Last week, the federal government announced that it was putting up for sale Ridley Terminals Inc., a coal and bulk commodity terminal in Prince Rupert, B.C.
Many readers may not have heard of Ridley, and may be wondering why the government of Canada owned a coal terminal in the first place. The idea goes back to the days when mandarins in Ottawa concocted “regional economic development” plans that bore little resemblance to economic and market facts of life.
In my last annual report as chairman of RTI, I wrote that this was the “field of dreams” approach to public policy making: Build it, and they shall come. (During that same era, Montreal’s Olympic Stadium and Mirabel International Airport were conceived.)
By the time Ridley was completed in 1984, Ottawa had paid $250-million for the facility. The problem was that it had no customers, and the board was packed with political appointees who were well-meaning, but had no understanding of the enterprise for which they now had a fiduciary responsibility.

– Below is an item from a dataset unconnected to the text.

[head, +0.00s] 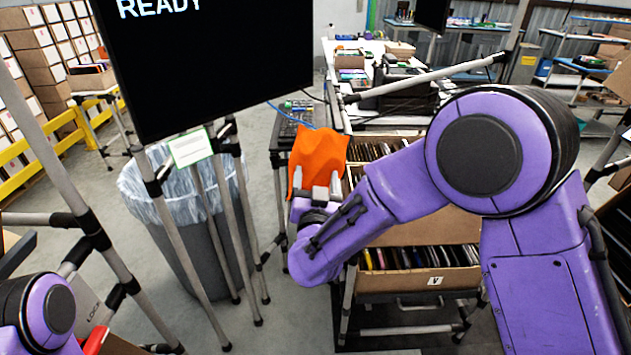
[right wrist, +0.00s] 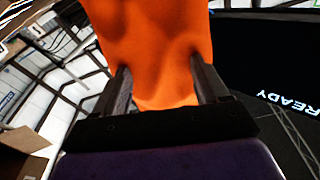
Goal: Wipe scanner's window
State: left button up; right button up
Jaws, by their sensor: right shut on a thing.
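My right gripper (head: 317,192) is shut on an orange cloth (head: 318,157) and holds it up in the air, just right of the black screen's lower edge. In the right wrist view the cloth (right wrist: 158,45) hangs between the two fingers (right wrist: 160,88) and fills the upper middle. The scanner's window cannot be made out in either view. A black screen reading "READY" (head: 205,60) stands at upper left, apart from the cloth; it also shows at the right in the right wrist view (right wrist: 262,60). Of my left arm only a purple link shows at lower left; its gripper is out of view.
A grey bin with a clear liner (head: 195,235) stands below the screen, among metal poles. A carton of upright thin items (head: 420,283) sits on a cart beneath my right arm. A keyboard (head: 298,115) lies behind the cloth. Stacked cartons (head: 45,50) stand at far left.

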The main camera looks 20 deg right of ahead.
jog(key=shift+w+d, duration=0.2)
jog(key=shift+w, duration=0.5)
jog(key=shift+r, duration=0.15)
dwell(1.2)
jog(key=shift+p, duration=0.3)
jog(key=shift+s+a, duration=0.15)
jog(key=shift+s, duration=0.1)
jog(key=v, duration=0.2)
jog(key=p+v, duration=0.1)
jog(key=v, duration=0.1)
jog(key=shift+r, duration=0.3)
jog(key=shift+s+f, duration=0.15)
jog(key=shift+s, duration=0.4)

So long as it was government-owned, none of that mattered, of course. The thinking – if you can call it that – was that this investment would facilitate the development of British Columbia’s mining industry. Well, it didn’t. For 25 years, the terminal ran at no more than 30 per cent of capacity. A deep sense of complacency and entitlement set in and no one seemed to have a problem with Ridley’s perennial money-losing ways.
But when Paul Martin’s Liberals had enough, the company was put up for sale. There were no takers, except for a small company with an even smaller pocketbook. So anxious was Mr. Martin to dump RTI, Ottawa agreed to sell it for $3-million in cash and a $17-million balance of sale to be paid out of profitable cash flow over 10 years.
Wisely, Stephen Harper cancelled that fire sale and eventually appointed a new board, which I chaired. We took it upon ourselves to fix the appalling mess we found. But that didn’t sit well with those who got used to RTI as their own taxpayer-financed sandbox. These companies, some of which were profitable multinationals, hired expensive Ottawa lobbyists and complained to regional ministers. Their gripe? We were insisting that they pay fair market rates, not the taxpayer-subsidized ones they by now felt was their entitlement. On behalf of my board, I told them to get lost. So they went back to Ottawa and demanded my head on a stick. That’s what they got.
But because they had complained so loudly about something that made little sense, my sacking gave them little comfort, and provided all the political cover the RTI board and management needed to stay the course. That’s exactly what happened, and today, instead of selling RTI for $3-million, it will fetch well over $700-million.
Some Crown corporations play a vital and strategic public policy role. Ridley Terminals was never one of them. Companies such as these do nothing but distort the marketplace and obstruct economic growth and investment.
Ottawa should be applauded for this decision.